:: Directions ::
The data must be written out once more, precisely as given.
── Supplied information
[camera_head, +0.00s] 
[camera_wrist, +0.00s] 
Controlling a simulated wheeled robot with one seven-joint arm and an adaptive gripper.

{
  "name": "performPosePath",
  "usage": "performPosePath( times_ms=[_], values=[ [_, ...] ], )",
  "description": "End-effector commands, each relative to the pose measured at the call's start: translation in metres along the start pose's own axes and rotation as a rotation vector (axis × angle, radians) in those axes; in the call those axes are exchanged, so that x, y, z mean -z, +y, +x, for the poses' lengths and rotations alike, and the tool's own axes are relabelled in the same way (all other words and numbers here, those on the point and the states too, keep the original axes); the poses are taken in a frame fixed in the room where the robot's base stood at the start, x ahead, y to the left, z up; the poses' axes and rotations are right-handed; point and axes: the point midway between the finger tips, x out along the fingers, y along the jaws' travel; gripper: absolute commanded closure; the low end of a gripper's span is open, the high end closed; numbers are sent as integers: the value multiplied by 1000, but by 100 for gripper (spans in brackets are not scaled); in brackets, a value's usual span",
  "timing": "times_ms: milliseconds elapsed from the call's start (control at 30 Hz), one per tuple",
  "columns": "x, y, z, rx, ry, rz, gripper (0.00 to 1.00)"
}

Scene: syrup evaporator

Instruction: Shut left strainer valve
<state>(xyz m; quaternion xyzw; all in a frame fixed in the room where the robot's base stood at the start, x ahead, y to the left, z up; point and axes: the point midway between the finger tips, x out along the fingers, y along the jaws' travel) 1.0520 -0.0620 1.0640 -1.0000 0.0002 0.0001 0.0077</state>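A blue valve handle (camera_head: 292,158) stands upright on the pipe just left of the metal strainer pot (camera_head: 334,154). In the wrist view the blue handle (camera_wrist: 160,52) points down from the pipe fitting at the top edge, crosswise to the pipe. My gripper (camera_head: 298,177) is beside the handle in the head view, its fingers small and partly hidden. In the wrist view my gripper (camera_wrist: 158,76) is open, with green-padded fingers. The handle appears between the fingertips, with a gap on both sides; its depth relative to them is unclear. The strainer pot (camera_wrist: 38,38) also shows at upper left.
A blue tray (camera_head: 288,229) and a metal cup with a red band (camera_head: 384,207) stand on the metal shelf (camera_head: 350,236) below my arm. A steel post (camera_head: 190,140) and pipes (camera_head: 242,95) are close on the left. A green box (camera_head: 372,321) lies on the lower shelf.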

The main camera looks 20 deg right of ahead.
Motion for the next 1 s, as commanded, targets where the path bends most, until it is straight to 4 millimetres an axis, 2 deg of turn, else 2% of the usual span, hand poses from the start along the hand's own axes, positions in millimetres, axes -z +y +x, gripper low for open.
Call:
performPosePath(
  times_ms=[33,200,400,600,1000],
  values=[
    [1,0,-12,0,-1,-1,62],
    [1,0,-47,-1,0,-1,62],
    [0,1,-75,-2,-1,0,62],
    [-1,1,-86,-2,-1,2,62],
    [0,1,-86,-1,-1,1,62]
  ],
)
────
:: Result for this exercise ::
[camera_head, +0.00s] 
[camera_wrist, +0.00s] 
Controlling a simulated wheeled robot with one seven-joint arm and an adaptive gripper.

{
  "name": "performPosePath",
  "usage": "performPosePath( times_ms=[_], values=[ [_, ...] ], )",
  "description": "End-effector commands, each relative to the pose measured at the call's start: translation in metres along the start pose's own axes and rotation as a rotation vector (axis × angle, radians) in those axes; in the call those axes are exchanged, so that x, y, z mean -z, +y, +x, for the poses' lengths and rotations alike, and the tool's own axes are relabelled in the same way (all other words and numbers here, those on the point and the states too, keep the original axes); the poses are taken in a frame fixed in the room where the robot's base stood at the start, x ahead, y to the left, z up; the poses' axes and rotations are right-handed; point and axes: the point midway between the finger tips, x out along the fingers, y along the jaws' travel; gripper: absolute commanded closure; the low end of a gripper's span is open, the high end closed; numbers are sent as integers: the value multiplied by 1000, but by 100 for gripper (spans in brackets are not scaled); in brackets, a value's usual span",
  "timing": "times_ms: milliseconds elapsed from the call's start (control at 30 Hz), one per tuple",
  "columns": "x, y, z, rx, ry, rz, gripper (0.00 to 1.00)"
}

Scene: syrup evaporator

Instruction: Shut left strainer valve
<state>(xyz m; quaternion xyzw; all in a frame fixed in the room where the robot's base stood at the start, x ahead, y to the left, z up; point and axes: the point midway between the finger tips, x out along the fingers, y along the jaws' travel) 1.0520 -0.0620 1.0640 -1.0000 0.0002 0.0001 0.0077</state>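A blue valve handle (camera_head: 292,158) stands upright on the pipe just left of the metal strainer pot (camera_head: 334,154). In the wrist view the blue handle (camera_wrist: 160,52) points down from the pipe fitting at the top edge, crosswise to the pipe. My gripper (camera_head: 298,177) is beside the handle in the head view, its fingers small and partly hidden. In the wrist view my gripper (camera_wrist: 158,76) is open, with green-padded fingers. The handle appears between the fingertips, with a gap on both sides; its depth relative to them is unclear. The strainer pot (camera_wrist: 38,38) also shows at upper left.
A blue tray (camera_head: 288,229) and a metal cup with a red band (camera_head: 384,207) stand on the metal shelf (camera_head: 350,236) below my arm. A steel post (camera_head: 190,140) and pipes (camera_head: 242,95) are close on the left. A green box (camera_head: 372,321) lies on the lower shelf.

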The main camera looks 20 deg right of ahead.
Motion for the next 1 s, as commanded, targets where the path bends most, until it is straight to 4 millimetres an axis, 2 deg of turn, else 2% of the usual span, hand poses from the start along the hand's own axes, positions in millimetres, axes -z +y +x, gripper low for open.
Call:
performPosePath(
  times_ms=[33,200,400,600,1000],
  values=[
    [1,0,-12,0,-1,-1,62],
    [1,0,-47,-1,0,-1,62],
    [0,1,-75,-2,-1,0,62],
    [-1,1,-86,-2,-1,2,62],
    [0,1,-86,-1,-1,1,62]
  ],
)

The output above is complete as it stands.